GOAL: Transcribe only part of the material below: the lines from the one containing "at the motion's" through the one containing "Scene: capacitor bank", inclusive, exactly as written.

DATA SECTION:
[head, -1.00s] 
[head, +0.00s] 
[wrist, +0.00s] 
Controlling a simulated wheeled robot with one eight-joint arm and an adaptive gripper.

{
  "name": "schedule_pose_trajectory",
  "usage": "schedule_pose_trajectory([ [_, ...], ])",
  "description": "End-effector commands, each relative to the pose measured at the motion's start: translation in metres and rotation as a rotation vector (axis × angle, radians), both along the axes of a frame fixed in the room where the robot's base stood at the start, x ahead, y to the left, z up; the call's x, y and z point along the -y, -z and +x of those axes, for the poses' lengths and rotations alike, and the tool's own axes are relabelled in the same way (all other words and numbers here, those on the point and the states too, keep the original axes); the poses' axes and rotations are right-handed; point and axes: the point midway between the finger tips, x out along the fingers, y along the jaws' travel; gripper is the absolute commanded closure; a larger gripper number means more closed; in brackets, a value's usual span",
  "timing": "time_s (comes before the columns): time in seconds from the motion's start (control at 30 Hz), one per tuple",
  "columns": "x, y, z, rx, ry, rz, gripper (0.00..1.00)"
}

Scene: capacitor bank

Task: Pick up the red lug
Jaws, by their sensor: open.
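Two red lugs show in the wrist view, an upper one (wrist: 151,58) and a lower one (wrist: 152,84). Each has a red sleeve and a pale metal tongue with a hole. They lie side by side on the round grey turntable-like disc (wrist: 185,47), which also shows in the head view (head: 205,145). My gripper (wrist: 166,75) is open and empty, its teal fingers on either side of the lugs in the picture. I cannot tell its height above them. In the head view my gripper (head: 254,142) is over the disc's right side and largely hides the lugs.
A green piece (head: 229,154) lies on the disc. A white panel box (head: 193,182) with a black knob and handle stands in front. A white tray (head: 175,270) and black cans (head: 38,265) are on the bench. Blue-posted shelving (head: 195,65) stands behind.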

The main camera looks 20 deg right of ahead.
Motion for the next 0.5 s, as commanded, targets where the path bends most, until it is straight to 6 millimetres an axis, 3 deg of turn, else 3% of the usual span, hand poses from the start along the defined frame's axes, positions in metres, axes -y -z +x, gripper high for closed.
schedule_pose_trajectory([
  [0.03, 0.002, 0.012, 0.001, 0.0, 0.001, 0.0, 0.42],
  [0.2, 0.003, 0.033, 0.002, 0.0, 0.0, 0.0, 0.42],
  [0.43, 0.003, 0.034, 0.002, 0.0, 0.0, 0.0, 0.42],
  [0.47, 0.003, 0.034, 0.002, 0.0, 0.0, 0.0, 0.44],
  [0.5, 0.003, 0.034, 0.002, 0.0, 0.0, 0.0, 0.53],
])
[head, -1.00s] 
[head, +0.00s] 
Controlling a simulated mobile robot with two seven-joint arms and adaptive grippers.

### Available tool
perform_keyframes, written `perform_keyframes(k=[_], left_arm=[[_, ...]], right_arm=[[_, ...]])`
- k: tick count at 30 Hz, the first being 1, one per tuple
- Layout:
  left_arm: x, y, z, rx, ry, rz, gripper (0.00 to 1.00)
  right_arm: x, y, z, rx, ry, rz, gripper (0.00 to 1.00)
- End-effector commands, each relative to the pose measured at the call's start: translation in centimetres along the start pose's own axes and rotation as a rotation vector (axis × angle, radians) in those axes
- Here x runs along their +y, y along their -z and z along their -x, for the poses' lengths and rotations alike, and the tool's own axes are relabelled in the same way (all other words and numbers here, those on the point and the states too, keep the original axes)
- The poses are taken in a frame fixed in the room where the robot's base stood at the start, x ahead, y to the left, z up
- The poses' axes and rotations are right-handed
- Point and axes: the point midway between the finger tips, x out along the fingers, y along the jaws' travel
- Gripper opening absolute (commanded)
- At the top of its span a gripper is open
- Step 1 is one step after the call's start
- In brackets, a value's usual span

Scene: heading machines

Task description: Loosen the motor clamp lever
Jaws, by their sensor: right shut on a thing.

EXERCISE RESPONSE:
  "description": "End-effector commands, each relative to the pose measured at the motion's start: translation in metres and rotation as a rotation vector (axis × angle, radians), both along the axes of a frame fixed in the room where the robot's base stood at the start, x ahead, y to the left, z up; the call's x, y and z point along the -y, -z and +x of those axes, for the poses' lengths and rotations alike, and the tool's own axes are relabelled in the same way (all other words and numbers here, those on the point and the states too, keep the original axes); the poses' axes and rotations are right-handed; point and axes: the point midway between the finger tips, x out along the fingers, y along the jaws' travel; gripper is the absolute commanded closure; a larger gripper number means more closed; in brackets, a value's usual span",
  "timing": "time_s (comes before the columns): time in seconds from the motion's start (control at 30 Hz), one per tuple",
  "columns": "x, y, z, rx, ry, rz, gripper (0.00..1.00)"
}

Scene: capacitor bank

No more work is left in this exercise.